The tangent line(s).

Return type:

Line | tuple[Line, Line]

class geometer.curve.Cylinder(center=Point(0, 0, 0), direction=Point(0, 0, 1), radius=1, **kwargs)

Bases: Cone

An infinite circular cylinder in 3D.

Parameters:

• center (Point) – The center of the cylinder. Default is (0, 0, 0).

• direction (Point) – The direction of the axis of the cylinder. Default is (0, 0, 1).

• radius (float) – The radius of the cylinder. Default is 1.

• **kwargs (Unpack[NDArrayParameters]) – Additional keyword arguments for the constructor of the numpy array as defined in numpy.array.

class geometer.curve.Ellipse(center=Point(0, 0), hradius=1, vradius=1, **kwargs)

Bases: Conic

Represents an ellipse in 2D.

Parameters:

• center (Point) – The center of the ellipse, default is Point(0, 0).

• hradius (float) – The horizontal radius (along the x-axis), default is 1.

• vradius (float) – The vertical radius (along the y-axis), default is 1.

• **kwargs (Unpack[NDArrayParameters]) – Additional keyword arguments for the constructor of the numpy array as defined in numpy.array.

class geometer.curve.Quadric(matrix, is_dual=False, normalize_matrix=False, **kwargs)

Bases: QuadricTensor, BoundTensor

class geometer.curve.QuadricCollection(matrix, is_dual=False, normalize_matrix=False, **kwargs)

Bases: QuadricTensor, TensorCollection[Quadric]

class geometer.curve.QuadricTensor(matrix, is_dual=False, normalize_matrix=False, **kwargs)

Bases: ProjectiveTensor, ABC

Represents a quadric, i.e. the zero set of a polynomial of degree 2, in any dimension.

The quadric is defined by a symmetric matrix of size \(n+1\) where \(n\) is the dimension of the projective space.
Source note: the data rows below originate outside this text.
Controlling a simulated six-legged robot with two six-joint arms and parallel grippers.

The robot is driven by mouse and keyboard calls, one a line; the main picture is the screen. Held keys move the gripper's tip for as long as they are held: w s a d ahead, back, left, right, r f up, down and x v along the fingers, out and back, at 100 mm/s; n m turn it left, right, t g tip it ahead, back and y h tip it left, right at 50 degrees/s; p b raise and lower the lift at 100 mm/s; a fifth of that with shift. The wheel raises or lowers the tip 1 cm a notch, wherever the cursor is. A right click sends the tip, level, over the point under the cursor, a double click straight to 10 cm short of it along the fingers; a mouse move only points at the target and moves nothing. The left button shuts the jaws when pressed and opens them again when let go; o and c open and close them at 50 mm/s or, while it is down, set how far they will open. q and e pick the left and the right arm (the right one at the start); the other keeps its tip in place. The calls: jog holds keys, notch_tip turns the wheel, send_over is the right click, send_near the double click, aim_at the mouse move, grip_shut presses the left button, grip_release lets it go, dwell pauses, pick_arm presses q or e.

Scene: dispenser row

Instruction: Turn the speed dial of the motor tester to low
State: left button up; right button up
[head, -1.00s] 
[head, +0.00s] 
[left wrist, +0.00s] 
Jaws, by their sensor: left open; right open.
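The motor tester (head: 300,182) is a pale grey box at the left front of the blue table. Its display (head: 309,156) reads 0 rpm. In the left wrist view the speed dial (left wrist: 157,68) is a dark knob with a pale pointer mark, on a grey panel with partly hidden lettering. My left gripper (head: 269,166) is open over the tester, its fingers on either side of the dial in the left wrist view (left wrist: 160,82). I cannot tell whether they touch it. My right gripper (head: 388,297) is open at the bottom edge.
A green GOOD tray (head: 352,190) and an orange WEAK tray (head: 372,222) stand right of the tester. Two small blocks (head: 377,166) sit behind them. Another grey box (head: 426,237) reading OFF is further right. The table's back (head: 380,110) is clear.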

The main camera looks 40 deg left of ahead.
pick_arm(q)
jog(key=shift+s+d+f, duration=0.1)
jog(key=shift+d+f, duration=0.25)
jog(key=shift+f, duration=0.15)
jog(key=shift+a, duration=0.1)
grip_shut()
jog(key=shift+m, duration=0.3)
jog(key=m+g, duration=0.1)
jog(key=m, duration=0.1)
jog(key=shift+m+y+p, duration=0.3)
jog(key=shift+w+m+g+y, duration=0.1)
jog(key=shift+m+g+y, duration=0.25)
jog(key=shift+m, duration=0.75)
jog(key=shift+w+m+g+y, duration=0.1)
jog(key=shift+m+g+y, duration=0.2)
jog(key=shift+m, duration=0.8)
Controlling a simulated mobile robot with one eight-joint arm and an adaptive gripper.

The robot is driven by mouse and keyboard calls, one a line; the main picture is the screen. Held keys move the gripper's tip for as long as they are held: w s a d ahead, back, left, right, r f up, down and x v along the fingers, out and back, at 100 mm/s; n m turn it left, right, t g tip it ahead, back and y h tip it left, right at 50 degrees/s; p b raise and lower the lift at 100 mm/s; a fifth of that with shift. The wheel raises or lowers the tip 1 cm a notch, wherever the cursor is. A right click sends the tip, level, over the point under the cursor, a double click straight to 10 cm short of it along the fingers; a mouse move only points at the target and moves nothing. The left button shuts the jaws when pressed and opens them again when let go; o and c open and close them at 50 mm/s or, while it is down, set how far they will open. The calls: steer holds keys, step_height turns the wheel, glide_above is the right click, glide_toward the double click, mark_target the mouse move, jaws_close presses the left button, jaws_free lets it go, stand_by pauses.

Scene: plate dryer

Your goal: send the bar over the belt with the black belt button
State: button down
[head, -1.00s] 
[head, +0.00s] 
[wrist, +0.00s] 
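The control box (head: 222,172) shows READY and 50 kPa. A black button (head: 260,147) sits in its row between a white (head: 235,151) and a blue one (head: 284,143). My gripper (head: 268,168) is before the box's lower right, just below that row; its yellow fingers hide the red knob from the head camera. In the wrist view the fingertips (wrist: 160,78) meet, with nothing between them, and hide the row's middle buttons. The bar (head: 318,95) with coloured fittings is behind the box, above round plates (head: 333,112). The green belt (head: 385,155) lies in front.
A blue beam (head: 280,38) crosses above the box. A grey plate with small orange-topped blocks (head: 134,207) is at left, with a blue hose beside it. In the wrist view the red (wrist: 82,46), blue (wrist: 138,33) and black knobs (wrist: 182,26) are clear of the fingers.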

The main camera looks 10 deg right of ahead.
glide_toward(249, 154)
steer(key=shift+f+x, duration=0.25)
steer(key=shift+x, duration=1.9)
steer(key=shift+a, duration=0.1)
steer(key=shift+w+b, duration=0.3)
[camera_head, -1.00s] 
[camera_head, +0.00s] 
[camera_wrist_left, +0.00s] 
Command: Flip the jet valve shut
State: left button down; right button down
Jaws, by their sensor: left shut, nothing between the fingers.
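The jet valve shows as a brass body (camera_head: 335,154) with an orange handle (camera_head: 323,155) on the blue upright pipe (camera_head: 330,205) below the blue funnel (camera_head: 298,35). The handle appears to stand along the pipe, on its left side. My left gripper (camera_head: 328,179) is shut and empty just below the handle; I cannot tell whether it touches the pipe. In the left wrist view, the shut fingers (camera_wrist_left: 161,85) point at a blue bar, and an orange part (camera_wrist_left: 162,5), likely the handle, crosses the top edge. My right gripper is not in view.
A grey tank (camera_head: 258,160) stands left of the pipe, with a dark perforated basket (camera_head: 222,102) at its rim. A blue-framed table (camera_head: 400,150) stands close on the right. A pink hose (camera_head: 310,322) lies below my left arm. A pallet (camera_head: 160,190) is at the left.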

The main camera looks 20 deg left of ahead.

If \(A \in \mathbb{R}^{(n+1) \times (n+1)}\), the quadric contains all points \(x \in \mathbb{R}^{n+1}\) such that \(x^T A x = 0\).

Parameters:

• matrix (Tensor | npt.ArrayLike) – A two-dimensional array defining the (n+1)x(n+1) symmetric matrix of the quadric.

• is_dual (bool) – If true, the quadric represents a dual quadric, i.e. all hyperplanes tangent to the non-dual quadric.

• normalize_matrix (bool) – If true, normalize matrix using the (n+1)-th root of the absolute value of its pseudo-determinant.

• **kwargs (Unpack[NDArrayParameters]) – Additional keyword arguments for the constructor of the numpy array as defined in numpy.array.

is_dual

True if the quadric is a dual quadric i.e. contains all hyperplanes tangent to the non-dual quadric.

Type:

bool

property components: list[PointTensor | LineTensor | PlaneTensor]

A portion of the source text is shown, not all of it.